A: I would say that I do.  I am generally pretty close with my student staff.  Occasionally, I get to know students who come in for a judicial conference, attend programs, or are simply involved in the Wesleyan community. I live and work here, so even in my brief time here I’ve felt that I’ve developed some of those close connections. The Wesleyan student population is what makes this whole place go. They are incredibly bright, but some are still finding their way. I remember thinking that I grew up so much in college, and I would imagine that many of our students would say the same. It really is rewarding to see students develop and fine tune who they are going to be for the rest of their lives.

Q: Who are the other Res Life area coordinators and what areas do they oversee?

A: Dawn Brown works with program housing; Sharise Brown manages Butterfields, 156 High Street and 200 Church; Alex Cabal oversees Fauver Residence Hall, Hewitt, and Nicolson; and Jonathan Connary works with Clark, Fauver Apartments and West College. Our areas are being switched up a bit next year, but we will generally be supervising the same populations.

Q: Do all area coordinators live on campus?

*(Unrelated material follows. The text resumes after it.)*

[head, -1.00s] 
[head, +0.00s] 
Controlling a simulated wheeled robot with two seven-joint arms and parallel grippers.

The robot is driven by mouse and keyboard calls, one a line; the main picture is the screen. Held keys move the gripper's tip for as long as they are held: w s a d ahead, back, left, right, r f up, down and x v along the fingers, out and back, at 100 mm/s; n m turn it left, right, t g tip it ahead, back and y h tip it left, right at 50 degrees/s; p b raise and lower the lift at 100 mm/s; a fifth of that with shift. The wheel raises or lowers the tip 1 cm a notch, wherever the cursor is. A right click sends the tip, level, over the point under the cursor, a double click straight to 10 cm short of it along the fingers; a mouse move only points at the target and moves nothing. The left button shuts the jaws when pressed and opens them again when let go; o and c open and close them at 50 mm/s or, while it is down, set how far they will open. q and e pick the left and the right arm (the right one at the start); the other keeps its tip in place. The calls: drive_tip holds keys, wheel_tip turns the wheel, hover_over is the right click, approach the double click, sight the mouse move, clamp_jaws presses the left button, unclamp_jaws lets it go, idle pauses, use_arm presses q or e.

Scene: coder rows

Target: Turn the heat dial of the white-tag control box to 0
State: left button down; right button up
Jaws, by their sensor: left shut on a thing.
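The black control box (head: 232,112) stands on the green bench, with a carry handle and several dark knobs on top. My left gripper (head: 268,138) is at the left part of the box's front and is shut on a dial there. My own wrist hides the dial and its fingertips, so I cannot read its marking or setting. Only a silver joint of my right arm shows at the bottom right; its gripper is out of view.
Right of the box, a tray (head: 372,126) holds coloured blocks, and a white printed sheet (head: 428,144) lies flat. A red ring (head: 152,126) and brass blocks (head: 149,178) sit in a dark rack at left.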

A: Yes, all of the area coordinators live on campus. Mostly, this is because we are first responders. One of the five of us is on duty at any time. If one of our RA’s needs us, we are just a phone call away. Occasionally, this provides a nice wake-up call at two or three in the morning. The benefit is that we are here if we are needed to provide support to our students.

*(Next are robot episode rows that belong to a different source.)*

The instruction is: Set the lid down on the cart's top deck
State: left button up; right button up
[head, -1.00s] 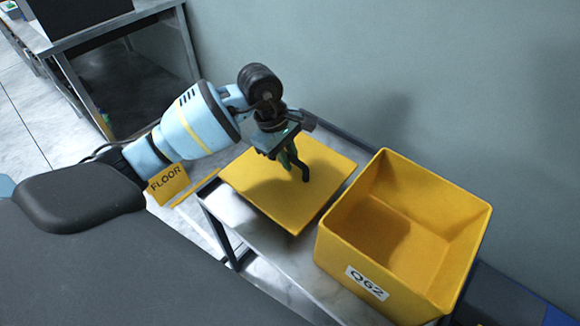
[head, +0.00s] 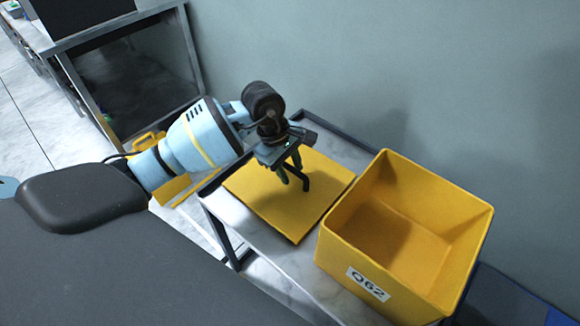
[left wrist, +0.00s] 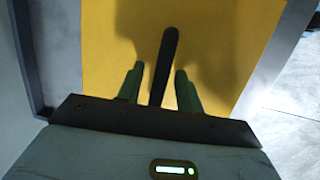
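The lid is a flat yellow square plate (head: 265,200) with a dark upright handle (head: 306,184). It lies level on the cart's grey top deck (head: 265,245), to the left of the yellow bin, and appears to rest on it. My left gripper (head: 291,170) is over the lid, pointing down. In the left wrist view its two green fingers (left wrist: 159,72) stand apart on either side of the dark handle (left wrist: 168,48), with a gap on each side. The lid (left wrist: 225,45) fills most of that view. My right gripper is not in view.
An open, empty yellow bin (head: 345,250) labelled Q62 stands on the deck right beside the lid. A dark raised rail (head: 335,130) edges the deck at the back, close to the wall. A yellow floor sign (head: 170,188) stands left of the cart.

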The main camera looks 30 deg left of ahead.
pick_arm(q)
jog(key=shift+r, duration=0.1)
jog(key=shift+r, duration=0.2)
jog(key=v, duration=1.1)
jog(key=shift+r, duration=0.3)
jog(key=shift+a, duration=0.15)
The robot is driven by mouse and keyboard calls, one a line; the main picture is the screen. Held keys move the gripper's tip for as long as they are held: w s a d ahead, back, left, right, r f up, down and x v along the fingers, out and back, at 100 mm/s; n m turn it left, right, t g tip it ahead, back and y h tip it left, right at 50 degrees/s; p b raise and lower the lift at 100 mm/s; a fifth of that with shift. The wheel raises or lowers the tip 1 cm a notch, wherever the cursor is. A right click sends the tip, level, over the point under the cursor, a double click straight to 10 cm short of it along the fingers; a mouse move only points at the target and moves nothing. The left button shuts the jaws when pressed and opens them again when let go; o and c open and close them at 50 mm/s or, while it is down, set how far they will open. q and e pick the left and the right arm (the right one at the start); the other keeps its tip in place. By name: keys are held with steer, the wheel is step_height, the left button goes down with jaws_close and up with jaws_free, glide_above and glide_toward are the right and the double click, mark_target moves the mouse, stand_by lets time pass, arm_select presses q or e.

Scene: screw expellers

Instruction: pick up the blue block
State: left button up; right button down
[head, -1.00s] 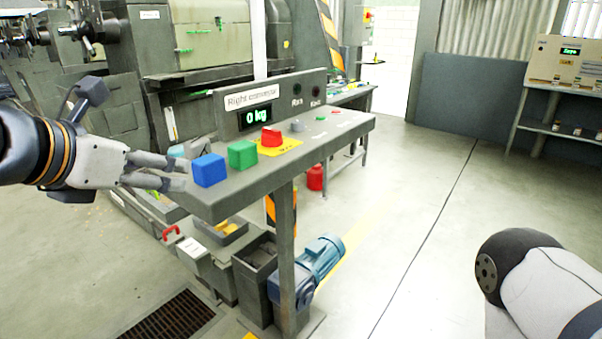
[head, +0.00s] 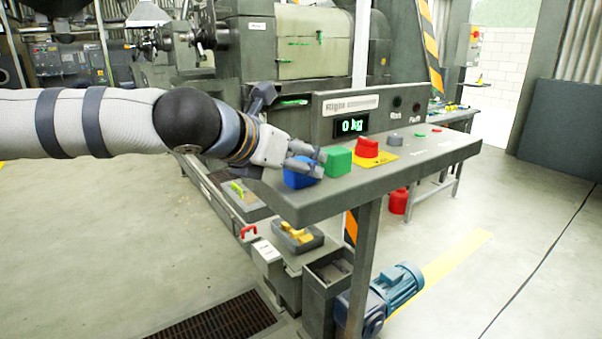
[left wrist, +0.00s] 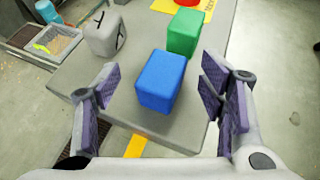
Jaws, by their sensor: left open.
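The blue block (head: 299,179) stands at the near left end of the grey console shelf (head: 395,178). In the left wrist view the blue block (left wrist: 161,81) lies ahead, between the two spread fingers. My left gripper (head: 313,163) is open at the block, its fingers partly covering it in the head view. In the left wrist view my left gripper (left wrist: 165,103) shows both padded fingertips apart, with clear gaps to the block's sides. My right gripper is not in view.
A green block (head: 337,160) stands just beyond the blue one; a red emergency button (head: 367,147) on a yellow plate follows. A grey marked cube (left wrist: 105,34) stands left of the blue block. A blue motor (head: 397,288) is below the shelf.

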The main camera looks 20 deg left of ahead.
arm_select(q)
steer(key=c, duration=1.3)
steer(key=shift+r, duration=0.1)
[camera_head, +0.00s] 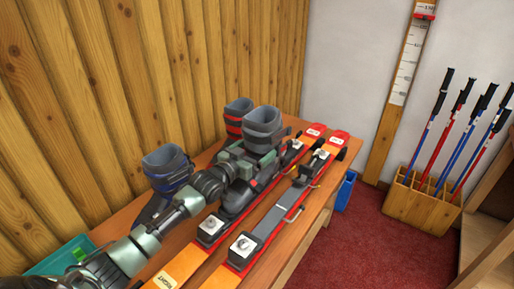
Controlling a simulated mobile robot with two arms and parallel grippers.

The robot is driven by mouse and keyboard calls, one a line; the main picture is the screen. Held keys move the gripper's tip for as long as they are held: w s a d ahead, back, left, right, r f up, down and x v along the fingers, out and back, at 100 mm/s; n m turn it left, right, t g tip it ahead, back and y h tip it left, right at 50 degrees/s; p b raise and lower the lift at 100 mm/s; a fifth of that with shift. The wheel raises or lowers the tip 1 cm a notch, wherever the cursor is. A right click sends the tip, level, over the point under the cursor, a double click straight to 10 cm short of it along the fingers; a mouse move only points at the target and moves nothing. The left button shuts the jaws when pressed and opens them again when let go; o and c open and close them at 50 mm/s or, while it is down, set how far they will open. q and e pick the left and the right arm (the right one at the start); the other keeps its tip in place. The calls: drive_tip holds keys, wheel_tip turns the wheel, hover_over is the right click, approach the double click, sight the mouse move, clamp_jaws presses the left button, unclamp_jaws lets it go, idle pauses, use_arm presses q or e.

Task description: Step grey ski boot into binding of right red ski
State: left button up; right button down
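The grey ski boot (264,122) stands upright over the ski at picture left. Its dark toe (236,199) points down-left, just behind that ski's toe piece (211,228). My left gripper (252,158) is at the boot's lower shaft, with its fingers around it, and looks shut on it. The wrist hides part of the boot, and I cannot tell whether the sole touches the ski. The right red ski (183,266), with "RIGHT" on it, lies on the bench beside the other red ski (264,229). My right gripper is not in view.
A blue boot (166,163) and a black-and-red boot (238,109) stand on the wooden bench (322,201) near the plank wall. A teal tray (58,260) is at lower left. A blue bin (345,191) and a wooden pole rack (421,208) stand on the red carpet.

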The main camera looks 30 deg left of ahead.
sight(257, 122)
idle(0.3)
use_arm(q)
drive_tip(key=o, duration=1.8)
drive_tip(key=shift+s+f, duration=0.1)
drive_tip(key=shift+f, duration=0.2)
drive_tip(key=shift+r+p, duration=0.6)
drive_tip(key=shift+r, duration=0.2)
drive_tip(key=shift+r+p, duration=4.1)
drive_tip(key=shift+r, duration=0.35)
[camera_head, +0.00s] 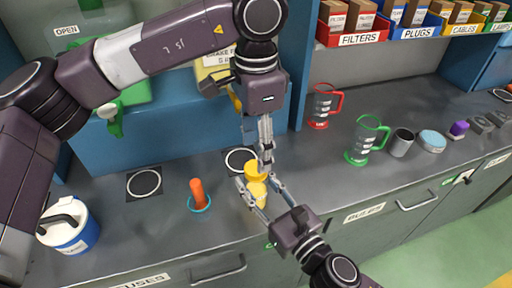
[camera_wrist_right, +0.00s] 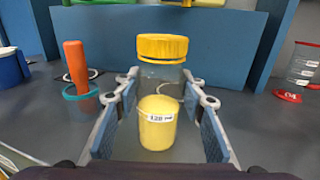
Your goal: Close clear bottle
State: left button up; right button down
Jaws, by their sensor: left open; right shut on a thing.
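The clear bottle (camera_wrist_right: 160,90) stands upright in the right wrist view, with yellow contents and a white "120" label at its lower part. A yellow cap (camera_wrist_right: 162,47) sits at its mouth; I cannot tell whether it is screwed tight. In the head view the cap (camera_head: 257,172) is above the bottle (camera_head: 258,194). My right gripper (camera_head: 256,195) is shut on the bottle's body, one finger on each side. My left gripper (camera_head: 264,158) points down just above the cap, jaws open; whether it touches the cap is unclear.
An orange-handled tool in a teal ring (camera_head: 199,198) and a blue-and-white container (camera_head: 68,227) stand to the left. A red jug (camera_head: 320,107), a green jug (camera_head: 362,143) and a grey cup (camera_head: 401,142) stand to the right. Labelled bins line the back right. The counter's front edge is close.

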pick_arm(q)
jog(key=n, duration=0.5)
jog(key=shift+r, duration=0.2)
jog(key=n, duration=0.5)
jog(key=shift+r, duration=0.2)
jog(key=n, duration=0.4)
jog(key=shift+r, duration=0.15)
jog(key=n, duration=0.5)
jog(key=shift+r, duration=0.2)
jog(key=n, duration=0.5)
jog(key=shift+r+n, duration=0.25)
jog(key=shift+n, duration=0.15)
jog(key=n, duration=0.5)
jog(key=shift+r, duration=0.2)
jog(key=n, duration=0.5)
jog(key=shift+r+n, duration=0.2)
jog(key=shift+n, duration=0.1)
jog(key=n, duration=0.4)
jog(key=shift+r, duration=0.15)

Q: As an area coordinator, you also supervise upper-class student staff members including Head Residents (HRs), Resident Advisors (RAs), House Managers (HMs), and Community Advisors (CAs). How are these students hired for these positions and what is your interaction with them?

A: Our student staff is selected through our interview process. I don’t want to bore you with details, as all four of the positions have different interview processes, but they all have to go through an individual interview (that may or may not include current student staff depending on the position). For our RAs, there is also a group interview. I meet with my staff weekly, have multiple one on one’s throughout the semester, and have daily interactions when they come into the office. I also keep them informed of what is going on in their areas.  For example, I may need them to check up on a student that we are worried about or I may just keep them updated on the progress of a Physical Plant work order. I don’t see staff in other areas as frequently, but we do interact when they call in for duty, at staff training, at one of their programs, or at the office.

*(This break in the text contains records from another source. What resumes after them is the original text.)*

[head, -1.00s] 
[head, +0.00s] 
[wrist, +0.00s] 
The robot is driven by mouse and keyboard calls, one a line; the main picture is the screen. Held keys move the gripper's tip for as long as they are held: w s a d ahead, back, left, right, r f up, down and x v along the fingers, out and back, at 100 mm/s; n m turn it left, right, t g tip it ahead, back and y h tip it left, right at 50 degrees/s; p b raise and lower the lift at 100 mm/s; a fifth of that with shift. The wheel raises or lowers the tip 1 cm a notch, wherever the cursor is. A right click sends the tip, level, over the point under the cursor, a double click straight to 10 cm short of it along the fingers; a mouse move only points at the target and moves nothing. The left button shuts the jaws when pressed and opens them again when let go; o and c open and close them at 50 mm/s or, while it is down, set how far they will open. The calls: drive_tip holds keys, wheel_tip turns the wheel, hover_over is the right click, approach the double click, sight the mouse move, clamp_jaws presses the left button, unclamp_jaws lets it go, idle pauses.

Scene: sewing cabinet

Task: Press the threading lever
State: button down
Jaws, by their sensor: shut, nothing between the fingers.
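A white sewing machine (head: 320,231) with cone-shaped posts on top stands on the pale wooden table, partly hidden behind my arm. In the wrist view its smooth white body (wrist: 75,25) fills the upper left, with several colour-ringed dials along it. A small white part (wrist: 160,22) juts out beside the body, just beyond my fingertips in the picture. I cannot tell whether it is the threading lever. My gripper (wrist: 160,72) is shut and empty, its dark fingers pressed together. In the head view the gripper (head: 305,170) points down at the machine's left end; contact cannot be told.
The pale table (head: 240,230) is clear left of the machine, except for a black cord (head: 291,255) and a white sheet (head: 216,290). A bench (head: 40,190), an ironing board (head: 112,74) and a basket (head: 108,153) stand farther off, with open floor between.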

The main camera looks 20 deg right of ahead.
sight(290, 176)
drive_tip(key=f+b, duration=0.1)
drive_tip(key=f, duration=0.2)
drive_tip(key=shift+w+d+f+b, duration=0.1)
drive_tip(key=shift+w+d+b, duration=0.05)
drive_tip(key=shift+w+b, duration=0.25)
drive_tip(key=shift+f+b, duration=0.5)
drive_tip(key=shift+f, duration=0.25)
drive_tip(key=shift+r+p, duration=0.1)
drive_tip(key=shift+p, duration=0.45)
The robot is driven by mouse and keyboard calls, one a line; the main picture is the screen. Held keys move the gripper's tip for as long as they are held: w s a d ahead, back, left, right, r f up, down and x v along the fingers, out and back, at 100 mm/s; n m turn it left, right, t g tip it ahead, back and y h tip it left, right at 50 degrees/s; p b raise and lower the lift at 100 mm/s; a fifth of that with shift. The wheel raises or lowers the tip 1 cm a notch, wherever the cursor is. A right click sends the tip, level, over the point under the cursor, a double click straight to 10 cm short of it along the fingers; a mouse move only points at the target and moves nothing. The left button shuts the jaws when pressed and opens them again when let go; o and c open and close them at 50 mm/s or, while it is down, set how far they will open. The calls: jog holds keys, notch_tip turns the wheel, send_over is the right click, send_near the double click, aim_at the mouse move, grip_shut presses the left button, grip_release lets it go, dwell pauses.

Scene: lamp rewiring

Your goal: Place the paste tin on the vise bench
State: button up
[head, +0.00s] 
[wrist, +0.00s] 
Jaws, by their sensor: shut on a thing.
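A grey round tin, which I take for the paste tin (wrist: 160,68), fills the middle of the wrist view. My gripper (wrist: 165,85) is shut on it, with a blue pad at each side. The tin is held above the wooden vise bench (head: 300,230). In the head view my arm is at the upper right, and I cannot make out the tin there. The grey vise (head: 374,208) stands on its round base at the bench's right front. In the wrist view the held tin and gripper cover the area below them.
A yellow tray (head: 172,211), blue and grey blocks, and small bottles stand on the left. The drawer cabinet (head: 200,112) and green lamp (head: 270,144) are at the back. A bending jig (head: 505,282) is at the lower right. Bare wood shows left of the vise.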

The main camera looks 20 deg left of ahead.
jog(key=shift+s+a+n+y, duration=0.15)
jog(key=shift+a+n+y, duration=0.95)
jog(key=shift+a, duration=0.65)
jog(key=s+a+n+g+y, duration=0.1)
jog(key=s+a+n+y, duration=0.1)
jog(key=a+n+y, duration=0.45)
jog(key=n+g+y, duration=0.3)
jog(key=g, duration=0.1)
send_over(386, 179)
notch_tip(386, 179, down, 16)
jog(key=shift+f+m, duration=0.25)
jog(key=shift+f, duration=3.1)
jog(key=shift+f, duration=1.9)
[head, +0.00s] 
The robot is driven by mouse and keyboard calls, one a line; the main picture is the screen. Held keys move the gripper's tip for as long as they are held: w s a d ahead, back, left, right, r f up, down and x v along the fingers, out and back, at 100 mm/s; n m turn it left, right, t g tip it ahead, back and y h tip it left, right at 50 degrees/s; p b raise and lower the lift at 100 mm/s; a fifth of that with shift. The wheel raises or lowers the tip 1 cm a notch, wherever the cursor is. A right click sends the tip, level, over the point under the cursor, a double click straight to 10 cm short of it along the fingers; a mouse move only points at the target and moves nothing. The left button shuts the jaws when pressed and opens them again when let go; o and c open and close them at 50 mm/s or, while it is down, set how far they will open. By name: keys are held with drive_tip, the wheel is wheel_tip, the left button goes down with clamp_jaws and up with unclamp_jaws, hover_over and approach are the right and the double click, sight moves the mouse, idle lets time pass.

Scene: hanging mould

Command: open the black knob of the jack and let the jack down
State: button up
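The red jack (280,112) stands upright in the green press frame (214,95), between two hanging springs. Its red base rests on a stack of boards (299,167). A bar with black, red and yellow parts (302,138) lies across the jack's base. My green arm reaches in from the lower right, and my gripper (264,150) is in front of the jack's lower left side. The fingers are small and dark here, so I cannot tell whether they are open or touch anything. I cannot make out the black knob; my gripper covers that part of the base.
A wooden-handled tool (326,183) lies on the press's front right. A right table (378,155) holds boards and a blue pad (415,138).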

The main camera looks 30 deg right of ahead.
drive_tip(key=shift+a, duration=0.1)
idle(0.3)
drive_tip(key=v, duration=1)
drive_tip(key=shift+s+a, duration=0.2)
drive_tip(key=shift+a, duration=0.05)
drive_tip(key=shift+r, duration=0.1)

Q: When did you come to Wesleyan and where were you working before?

A: I started here in the middle of September of this school year. Previous to this, I was getting my masters from the University of Virginia where I was working with their Residence Life program.

Q: Where are you from, where did you attend college, and what did you major in?

A: I’m originally from Auburn, N.Y. I graduated from Colgate University with B.A. in computer science while also minoring in economics. A few years after completing my undergrad, I enrolled at U.Va.

Q: What are your hobbies and interests?

A: I have always been interested in travelling. After I graduated from undergrad, I had a travelling and teaching job where I spent a month in each of Miami, Orlando, Grand Cayman and Jamaica. I’ve also driven across the U.S. four times. There are just two states that I haven’t spent time in. I would really like to start travelling abroad a bit more. One of my other interests is athletics. When I lived in Seattle, I was on a very competitive softball team. I haven’t quite found that niche here. I’ve found that it takes a while to get situated once you move to a new place. I also sing with some of the alumni from my college a cappella group. There are quite a few of us near the Fairfield area, so I sing with them quite a lot.

Q: Is there anything else that you’d like to say about your role at Wesleyan?

A: It’s been quite the experience. In some ways it is very similar to my undergraduate institution, but in others it is totally different. Trying to acclimate to the differences to better serve the students has been both challenging and intriguing.  I also have really enjoyed the contact that we’ve had with other offices around campus. We have a good thing going here, I’m just glad to be a part of it.